## What you should do
Write out every line of the material exactly as it appears.

--- Start ---

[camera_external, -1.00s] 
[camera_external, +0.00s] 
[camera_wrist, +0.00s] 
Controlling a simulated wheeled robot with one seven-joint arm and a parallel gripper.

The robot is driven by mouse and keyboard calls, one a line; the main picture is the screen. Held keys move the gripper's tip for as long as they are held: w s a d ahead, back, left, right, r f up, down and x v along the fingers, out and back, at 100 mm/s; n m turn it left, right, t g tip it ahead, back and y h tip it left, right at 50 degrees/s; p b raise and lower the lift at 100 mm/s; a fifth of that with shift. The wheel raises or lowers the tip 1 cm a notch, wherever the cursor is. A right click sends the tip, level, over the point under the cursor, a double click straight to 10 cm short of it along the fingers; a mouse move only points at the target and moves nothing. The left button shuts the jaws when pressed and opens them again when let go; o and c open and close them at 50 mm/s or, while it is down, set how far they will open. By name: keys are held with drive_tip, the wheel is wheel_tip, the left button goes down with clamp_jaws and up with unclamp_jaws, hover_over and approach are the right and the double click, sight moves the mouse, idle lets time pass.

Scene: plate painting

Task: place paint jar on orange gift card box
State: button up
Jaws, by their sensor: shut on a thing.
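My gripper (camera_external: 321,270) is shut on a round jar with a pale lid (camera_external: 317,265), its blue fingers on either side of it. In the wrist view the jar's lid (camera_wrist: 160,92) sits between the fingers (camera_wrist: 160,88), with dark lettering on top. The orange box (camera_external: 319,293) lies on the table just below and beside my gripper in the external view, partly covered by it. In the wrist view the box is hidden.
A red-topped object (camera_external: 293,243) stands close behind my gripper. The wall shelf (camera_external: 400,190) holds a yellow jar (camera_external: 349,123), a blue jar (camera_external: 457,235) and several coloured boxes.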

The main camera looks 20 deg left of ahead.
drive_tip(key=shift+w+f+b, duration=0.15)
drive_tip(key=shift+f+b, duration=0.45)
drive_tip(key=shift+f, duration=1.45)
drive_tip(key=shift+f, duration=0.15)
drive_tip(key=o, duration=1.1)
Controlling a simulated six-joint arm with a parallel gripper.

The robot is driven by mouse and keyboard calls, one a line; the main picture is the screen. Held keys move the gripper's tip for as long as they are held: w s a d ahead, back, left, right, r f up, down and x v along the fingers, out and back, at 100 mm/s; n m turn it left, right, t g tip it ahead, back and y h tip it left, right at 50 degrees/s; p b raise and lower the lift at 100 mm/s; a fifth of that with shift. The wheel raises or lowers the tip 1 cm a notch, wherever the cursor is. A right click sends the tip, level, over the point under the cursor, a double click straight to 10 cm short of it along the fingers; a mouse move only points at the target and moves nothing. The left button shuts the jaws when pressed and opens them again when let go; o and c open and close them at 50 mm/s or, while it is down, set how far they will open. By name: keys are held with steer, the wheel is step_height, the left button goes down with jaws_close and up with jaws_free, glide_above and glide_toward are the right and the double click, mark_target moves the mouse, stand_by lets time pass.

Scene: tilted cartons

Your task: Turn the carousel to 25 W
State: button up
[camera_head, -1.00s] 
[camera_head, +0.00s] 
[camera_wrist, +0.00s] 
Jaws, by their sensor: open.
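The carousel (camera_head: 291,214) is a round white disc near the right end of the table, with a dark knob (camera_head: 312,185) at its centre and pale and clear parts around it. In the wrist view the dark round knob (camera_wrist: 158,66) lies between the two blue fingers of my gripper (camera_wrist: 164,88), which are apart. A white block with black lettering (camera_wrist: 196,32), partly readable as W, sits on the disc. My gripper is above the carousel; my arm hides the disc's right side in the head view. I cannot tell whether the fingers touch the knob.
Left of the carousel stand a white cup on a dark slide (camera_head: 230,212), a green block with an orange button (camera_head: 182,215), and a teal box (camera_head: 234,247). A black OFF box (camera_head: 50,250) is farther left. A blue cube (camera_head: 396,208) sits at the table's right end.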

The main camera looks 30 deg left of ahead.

--- End ---

## Solved exercise
[camera_external, -1.00s] 
[camera_external, +0.00s] 
[camera_wrist, +0.00s] 
Controlling a simulated wheeled robot with one seven-joint arm and a parallel gripper.

The robot is driven by mouse and keyboard calls, one a line; the main picture is the screen. Held keys move the gripper's tip for as long as they are held: w s a d ahead, back, left, right, r f up, down and x v along the fingers, out and back, at 100 mm/s; n m turn it left, right, t g tip it ahead, back and y h tip it left, right at 50 degrees/s; p b raise and lower the lift at 100 mm/s; a fifth of that with shift. The wheel raises or lowers the tip 1 cm a notch, wherever the cursor is. A right click sends the tip, level, over the point under the cursor, a double click straight to 10 cm short of it along the fingers; a mouse move only points at the target and moves nothing. The left button shuts the jaws when pressed and opens them again when let go; o and c open and close them at 50 mm/s or, while it is down, set how far they will open. By name: keys are held with drive_tip, the wheel is wheel_tip, the left button goes down with clamp_jaws and up with unclamp_jaws, hover_over and approach are the right and the double click, sight moves the mouse, idle lets time pass.

Scene: plate painting

Task: place paint jar on orange gift card box
State: button up
Jaws, by their sensor: shut on a thing.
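My gripper (camera_external: 321,270) is shut on a round jar with a pale lid (camera_external: 317,265), its blue fingers on either side of it. In the wrist view the jar's lid (camera_wrist: 160,92) sits between the fingers (camera_wrist: 160,88), with dark lettering on top. The orange box (camera_external: 319,293) lies on the table just below and beside my gripper in the external view, partly covered by it. In the wrist view the box is hidden.
A red-topped object (camera_external: 293,243) stands close behind my gripper. The wall shelf (camera_external: 400,190) holds a yellow jar (camera_external: 349,123), a blue jar (camera_external: 457,235) and several coloured boxes.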

The main camera looks 20 deg left of ahead.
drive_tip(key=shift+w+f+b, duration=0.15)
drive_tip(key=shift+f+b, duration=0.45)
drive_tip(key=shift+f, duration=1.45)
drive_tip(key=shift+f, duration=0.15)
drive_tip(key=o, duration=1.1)
Controlling a simulated six-joint arm with a parallel gripper.

The robot is driven by mouse and keyboard calls, one a line; the main picture is the screen. Held keys move the gripper's tip for as long as they are held: w s a d ahead, back, left, right, r f up, down and x v along the fingers, out and back, at 100 mm/s; n m turn it left, right, t g tip it ahead, back and y h tip it left, right at 50 degrees/s; p b raise and lower the lift at 100 mm/s; a fifth of that with shift. The wheel raises or lowers the tip 1 cm a notch, wherever the cursor is. A right click sends the tip, level, over the point under the cursor, a double click straight to 10 cm short of it along the fingers; a mouse move only points at the target and moves nothing. The left button shuts the jaws when pressed and opens them again when let go; o and c open and close them at 50 mm/s or, while it is down, set how far they will open. By name: keys are held with steer, the wheel is step_height, the left button goes down with jaws_close and up with jaws_free, glide_above and glide_toward are the right and the double click, mark_target moves the mouse, stand_by lets time pass.

Scene: tilted cartons

Your task: Turn the carousel to 25 W
State: button up
[camera_head, -1.00s] 
[camera_head, +0.00s] 
[camera_wrist, +0.00s] 
Jaws, by their sensor: open.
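The carousel (camera_head: 291,214) is a round white disc near the right end of the table, with a dark knob (camera_head: 312,185) at its centre and pale and clear parts around it. In the wrist view the dark round knob (camera_wrist: 158,66) lies between the two blue fingers of my gripper (camera_wrist: 164,88), which are apart. A white block with black lettering (camera_wrist: 196,32), partly readable as W, sits on the disc. My gripper is above the carousel; my arm hides the disc's right side in the head view. I cannot tell whether the fingers touch the knob.
Left of the carousel stand a white cup on a dark slide (camera_head: 230,212), a green block with an orange button (camera_head: 182,215), and a teal box (camera_head: 234,247). A black OFF box (camera_head: 50,250) is farther left. A blue cube (camera_head: 396,208) sits at the table's right end.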

The main camera looks 30 deg left of ahead.

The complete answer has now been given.